Advocate Capitol News bureau reporter Michelle Millhollon does an excellent job here covering this week’s meeting of the Louisiana Bond Commission, which did not reject but did table Jindal’s proposal to build a $25 million facility, which would be the first in a series of new ones that would replace buildings like Jetson, a juvenile prison that once housed 600 youths.

Millhollon paraphrases toward the end that Louisiana House Speaker Jim Tucker “said the Jindal administration is making a critical policy change that needs to be reviewed by lawmakers.”

How is Tucker, the House speaker and a member of the commission that blesses borrowing for construction, just finding out about the state’s plan to reform the juvenile justice system? He gets part of the blame there, since it has been well-publicized by advocates and covered by the state newspapers. But either he’s doing a bit of acting here, or JJ reformers did not cover all their bases.

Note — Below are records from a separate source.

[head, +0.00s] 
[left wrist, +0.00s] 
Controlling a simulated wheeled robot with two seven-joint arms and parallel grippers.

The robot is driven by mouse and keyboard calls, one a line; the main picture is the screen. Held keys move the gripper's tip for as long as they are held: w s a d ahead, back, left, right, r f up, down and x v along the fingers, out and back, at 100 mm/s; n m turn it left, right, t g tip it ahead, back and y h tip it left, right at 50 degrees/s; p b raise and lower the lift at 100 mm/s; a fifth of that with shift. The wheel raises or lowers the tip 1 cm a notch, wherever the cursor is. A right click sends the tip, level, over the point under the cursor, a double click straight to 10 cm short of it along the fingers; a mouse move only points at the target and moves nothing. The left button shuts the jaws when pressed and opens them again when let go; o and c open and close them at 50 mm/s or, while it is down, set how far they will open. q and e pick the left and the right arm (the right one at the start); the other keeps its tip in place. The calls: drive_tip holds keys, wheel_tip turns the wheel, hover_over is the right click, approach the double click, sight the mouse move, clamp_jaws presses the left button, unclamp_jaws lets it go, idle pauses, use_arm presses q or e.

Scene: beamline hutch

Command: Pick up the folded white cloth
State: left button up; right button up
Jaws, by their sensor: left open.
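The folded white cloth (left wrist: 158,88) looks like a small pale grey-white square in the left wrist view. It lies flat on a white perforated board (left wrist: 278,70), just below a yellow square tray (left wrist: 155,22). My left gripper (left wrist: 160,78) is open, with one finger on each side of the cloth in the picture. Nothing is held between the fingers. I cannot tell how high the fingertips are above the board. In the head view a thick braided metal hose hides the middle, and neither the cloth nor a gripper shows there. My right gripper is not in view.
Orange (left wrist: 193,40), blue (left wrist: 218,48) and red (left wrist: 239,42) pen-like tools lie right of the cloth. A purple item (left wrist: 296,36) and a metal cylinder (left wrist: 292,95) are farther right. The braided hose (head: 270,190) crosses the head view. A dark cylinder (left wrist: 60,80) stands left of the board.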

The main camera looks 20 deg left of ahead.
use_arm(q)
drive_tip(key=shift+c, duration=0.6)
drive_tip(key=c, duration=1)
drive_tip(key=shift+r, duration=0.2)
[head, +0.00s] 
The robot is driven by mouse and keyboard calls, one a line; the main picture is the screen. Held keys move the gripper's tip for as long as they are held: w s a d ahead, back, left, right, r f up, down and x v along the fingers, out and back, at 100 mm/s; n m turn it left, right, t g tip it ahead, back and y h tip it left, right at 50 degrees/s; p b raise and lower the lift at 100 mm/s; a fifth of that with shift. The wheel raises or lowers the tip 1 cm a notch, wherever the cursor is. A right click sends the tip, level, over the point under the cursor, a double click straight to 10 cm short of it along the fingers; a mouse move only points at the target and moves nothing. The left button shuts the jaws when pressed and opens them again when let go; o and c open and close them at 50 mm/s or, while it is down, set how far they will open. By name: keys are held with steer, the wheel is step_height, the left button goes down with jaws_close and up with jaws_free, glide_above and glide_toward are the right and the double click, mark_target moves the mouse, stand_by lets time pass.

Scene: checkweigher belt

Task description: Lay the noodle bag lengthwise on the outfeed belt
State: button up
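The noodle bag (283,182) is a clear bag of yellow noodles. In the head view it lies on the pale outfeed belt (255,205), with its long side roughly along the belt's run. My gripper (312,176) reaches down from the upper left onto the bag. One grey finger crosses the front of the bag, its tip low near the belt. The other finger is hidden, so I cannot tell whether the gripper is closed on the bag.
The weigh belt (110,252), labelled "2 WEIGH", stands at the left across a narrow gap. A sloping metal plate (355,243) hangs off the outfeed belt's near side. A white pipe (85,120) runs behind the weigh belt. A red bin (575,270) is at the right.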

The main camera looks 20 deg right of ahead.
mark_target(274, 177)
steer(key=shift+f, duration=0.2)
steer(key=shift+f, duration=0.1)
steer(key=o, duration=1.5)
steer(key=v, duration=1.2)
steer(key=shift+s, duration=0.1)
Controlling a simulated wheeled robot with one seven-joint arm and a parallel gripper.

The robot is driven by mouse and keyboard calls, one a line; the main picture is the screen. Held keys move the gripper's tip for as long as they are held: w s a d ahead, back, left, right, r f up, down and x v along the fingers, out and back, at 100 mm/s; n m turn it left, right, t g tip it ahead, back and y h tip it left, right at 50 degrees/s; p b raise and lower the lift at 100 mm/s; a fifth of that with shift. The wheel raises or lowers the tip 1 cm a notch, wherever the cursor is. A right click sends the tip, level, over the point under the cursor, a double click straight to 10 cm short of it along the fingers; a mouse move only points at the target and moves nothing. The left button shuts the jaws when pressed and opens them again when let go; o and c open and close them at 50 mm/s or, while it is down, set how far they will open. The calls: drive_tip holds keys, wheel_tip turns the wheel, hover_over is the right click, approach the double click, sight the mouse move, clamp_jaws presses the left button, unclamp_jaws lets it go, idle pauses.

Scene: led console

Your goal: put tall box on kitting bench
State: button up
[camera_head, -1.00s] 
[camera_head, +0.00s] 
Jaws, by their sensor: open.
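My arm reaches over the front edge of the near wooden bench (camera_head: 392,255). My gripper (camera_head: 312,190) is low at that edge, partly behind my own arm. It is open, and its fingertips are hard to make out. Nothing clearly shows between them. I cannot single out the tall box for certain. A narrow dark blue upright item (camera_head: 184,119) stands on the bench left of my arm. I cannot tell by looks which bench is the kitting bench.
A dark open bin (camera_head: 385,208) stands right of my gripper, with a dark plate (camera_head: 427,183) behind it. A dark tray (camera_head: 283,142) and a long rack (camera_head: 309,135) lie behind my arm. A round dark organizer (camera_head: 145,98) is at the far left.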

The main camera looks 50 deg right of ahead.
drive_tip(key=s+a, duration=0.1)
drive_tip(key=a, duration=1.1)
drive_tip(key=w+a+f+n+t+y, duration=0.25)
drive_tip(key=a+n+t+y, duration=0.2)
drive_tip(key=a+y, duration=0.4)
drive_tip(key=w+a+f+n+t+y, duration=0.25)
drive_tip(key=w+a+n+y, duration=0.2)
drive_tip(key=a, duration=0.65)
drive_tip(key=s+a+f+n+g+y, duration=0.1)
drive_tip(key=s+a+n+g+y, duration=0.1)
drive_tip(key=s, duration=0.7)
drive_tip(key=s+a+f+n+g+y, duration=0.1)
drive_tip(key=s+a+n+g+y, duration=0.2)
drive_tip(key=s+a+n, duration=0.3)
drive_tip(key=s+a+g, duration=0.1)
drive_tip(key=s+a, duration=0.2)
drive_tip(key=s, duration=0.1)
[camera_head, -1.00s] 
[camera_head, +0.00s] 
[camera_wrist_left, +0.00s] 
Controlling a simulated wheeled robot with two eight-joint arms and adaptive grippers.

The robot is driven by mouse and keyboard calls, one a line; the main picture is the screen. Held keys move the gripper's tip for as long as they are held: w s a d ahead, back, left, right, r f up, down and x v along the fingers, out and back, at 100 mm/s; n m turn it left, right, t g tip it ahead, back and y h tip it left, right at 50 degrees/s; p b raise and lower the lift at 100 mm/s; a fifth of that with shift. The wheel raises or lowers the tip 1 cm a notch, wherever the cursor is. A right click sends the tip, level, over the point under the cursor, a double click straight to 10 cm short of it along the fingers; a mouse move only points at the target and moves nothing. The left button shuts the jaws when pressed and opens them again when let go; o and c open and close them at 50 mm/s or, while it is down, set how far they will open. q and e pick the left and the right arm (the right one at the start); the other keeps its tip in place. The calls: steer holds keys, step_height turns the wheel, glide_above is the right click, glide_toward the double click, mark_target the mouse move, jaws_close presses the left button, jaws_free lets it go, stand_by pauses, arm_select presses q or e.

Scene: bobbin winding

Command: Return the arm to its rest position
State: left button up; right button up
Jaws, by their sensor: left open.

-The Southern Poverty Law Center has filed a federal lawsuit against the Florida Department of Juvenile Justice (DJJ) over conditions at Thompson Academy, which is run by a Sarasota company called Youth Services International. DJJ pays YSI $74 million a year to operate Thompson and seven other facilities. YSI also operates in Georgia, Iowa, Minnesota, South Dakota and Rhode Island, according to its website.

The lawsuit stems from alleged sexual abuse and physical abuse of two lead plaintiffs.